Which chest may be debatable, but it is a quite naughty allusion nonetheless, highlighting what Matthew thinks of Henry, and where he expects his priorities to have been.

For once, Matthew was highly critical of Henry and constantly bemoaned any form of government. He seems to have disliked anything else 'the state' might do, except for hanging thieves. But under Henry government expanded greatly and in Matthew's eyes Henry was even especially greedy and guilty of avarice.

To get the money into his chests, Henry was also developing a new method of acquisition: plundering communal chests were debt records would be kept, with a special liking of erasing Jews as creditors.

Of course, that is not the only possibility. These chests were also used to store any other kind of important documents, and thus a symbol of growing bureaucracy. But the painter's ferocity towards what he saw as Henry's attitude about money and debts, together with the general obsession around that time for such chests's contents makes a money-debt relation more plausible.

Matthew's view of the State, often referred to as his constitutional attitude, seems also to be based on his own material interests and those of his house. All forms of taxation are violently opposed and invariably regarded as mere royal extortion, even when the tax has been agreed to by the universitas regni. For instance, we are told that Henry III extorted' (fecit extorqueri) a scutage in 1242, whereas in fact this had been agreed to by the barons. Matthew's hatred of taxation leads him to oppose other aspects of government as mere tyrannical interference on the part of the king, and both forest inquisitions and itinerant justices are bitterly complained of. The latter are regarded merely as financial agents and Matthew refers to a sum of money raised by Henry III in 1254 with the words "…whatever he could extract from the rapines of the itinerant justices". He complains too of the administration of vacant bishoprics, and regards the government's inquiry into weights and measures in 1256 purely as a device for raising money.
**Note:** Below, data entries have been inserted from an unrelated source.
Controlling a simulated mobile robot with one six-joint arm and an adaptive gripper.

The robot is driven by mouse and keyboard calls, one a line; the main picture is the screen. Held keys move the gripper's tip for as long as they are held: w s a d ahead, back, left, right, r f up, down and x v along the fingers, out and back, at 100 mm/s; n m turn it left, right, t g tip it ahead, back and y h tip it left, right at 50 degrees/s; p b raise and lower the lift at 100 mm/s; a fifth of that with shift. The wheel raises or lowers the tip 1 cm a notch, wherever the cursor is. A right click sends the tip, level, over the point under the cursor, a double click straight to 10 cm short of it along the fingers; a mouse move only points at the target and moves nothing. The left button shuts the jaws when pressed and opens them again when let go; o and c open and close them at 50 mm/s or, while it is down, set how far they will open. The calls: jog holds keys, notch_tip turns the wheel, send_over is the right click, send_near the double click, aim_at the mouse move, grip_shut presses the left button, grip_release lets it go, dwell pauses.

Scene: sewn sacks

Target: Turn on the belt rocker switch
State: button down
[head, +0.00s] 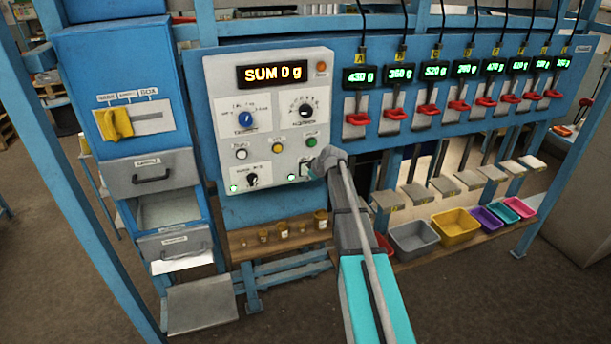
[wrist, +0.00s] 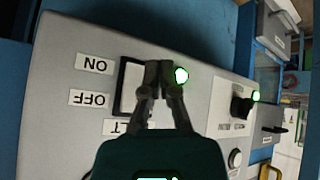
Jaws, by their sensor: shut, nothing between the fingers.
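The belt rocker switch (head: 304,169) sits low on the right of the grey control panel, partly covered by my gripper in the head view. In the wrist view the switch (wrist: 131,88) shows a dark frame, with the ON label (wrist: 94,64) and OFF label (wrist: 90,98) beside it. My gripper (wrist: 159,70) is shut and empty, its fingertips overlapping the edge of the switch nearest the green lamp (wrist: 181,76). The lamp is lit. In the head view my gripper (head: 324,160) is at the panel's lower right. Whether the fingertips touch the rocker is unclear.
The control panel (head: 222,100) also carries a blue knob (head: 246,119), a dark knob (head: 306,110), and coloured buttons. A second green light (head: 233,187) is lit. To the right is a row of scales with red levers (head: 357,119). Coloured bins (head: 455,226) stand below.

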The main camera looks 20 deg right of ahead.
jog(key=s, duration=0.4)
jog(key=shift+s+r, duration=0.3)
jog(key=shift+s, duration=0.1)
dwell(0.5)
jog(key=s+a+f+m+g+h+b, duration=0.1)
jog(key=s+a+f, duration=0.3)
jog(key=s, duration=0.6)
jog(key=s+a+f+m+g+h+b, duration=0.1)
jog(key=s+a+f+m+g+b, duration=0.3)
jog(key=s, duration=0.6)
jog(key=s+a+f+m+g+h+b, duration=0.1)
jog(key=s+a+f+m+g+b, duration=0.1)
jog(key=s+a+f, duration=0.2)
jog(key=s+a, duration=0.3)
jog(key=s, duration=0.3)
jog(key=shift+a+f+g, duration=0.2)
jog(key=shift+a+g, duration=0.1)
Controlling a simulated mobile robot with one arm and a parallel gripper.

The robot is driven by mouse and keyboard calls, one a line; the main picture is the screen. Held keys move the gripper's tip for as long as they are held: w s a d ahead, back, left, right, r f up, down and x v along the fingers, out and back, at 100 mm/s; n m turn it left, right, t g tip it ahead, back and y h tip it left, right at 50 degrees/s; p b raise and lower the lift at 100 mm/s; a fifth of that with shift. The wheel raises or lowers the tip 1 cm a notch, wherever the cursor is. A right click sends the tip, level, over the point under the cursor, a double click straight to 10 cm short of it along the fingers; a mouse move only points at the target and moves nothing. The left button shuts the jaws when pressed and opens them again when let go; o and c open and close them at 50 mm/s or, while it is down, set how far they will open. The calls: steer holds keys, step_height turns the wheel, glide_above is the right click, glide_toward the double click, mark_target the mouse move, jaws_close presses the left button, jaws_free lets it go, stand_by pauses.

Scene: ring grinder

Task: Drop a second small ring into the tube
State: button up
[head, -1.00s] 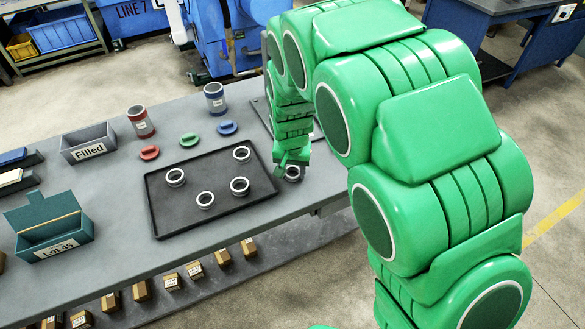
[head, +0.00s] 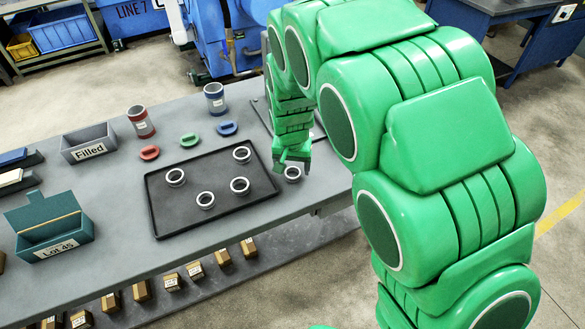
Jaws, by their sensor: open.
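A red-banded tube (head: 141,124) and a blue-banded tube (head: 215,101) stand upright at the back of the grey bench; their insides are too small to read. Several pale rings lie on the black tray, among them a back-right ring (head: 242,159), a back-left ring (head: 175,183), a right ring (head: 240,191) and a front ring (head: 205,205). Another ring (head: 292,179) lies on the bench just off the tray's right edge. My gripper (head: 290,165) is open, pointing down, just above and behind this ring. Its fingertips are small and partly hard to make out.
The black tray (head: 171,222) fills the bench's middle. Red (head: 149,153), green (head: 190,140) and blue (head: 227,128) caps lie behind it. A grey "Filled" bin (head: 90,150) and a teal "Lot 45" box (head: 56,242) stand left. A dark plate (head: 262,113) lies behind my arm.

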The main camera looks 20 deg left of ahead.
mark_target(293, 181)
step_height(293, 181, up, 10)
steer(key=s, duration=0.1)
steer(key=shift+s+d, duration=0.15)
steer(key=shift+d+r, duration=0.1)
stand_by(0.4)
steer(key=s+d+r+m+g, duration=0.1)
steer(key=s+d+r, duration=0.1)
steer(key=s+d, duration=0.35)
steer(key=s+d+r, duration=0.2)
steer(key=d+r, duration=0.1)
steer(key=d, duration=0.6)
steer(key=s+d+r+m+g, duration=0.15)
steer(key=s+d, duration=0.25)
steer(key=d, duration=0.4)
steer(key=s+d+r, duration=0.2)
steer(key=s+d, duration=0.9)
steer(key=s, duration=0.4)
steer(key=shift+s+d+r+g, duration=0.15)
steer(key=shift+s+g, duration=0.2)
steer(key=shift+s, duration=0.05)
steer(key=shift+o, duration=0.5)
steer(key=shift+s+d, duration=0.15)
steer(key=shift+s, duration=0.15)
Henry III receives only slightly better treatment, and it is a remarkable fact that, though Matthew knew him personally, and was honoured and befriended by him more than once,6 his ideas about Henry remained inimical and offensive. No doubt much of the opprobrium which he heaps on Henry is an inevitable result of his political prejudices: any king who tried to govern at all would be bound to incur Matthew's wrath, for he strongly disapproved of all the activities of government except that of hanging thieves.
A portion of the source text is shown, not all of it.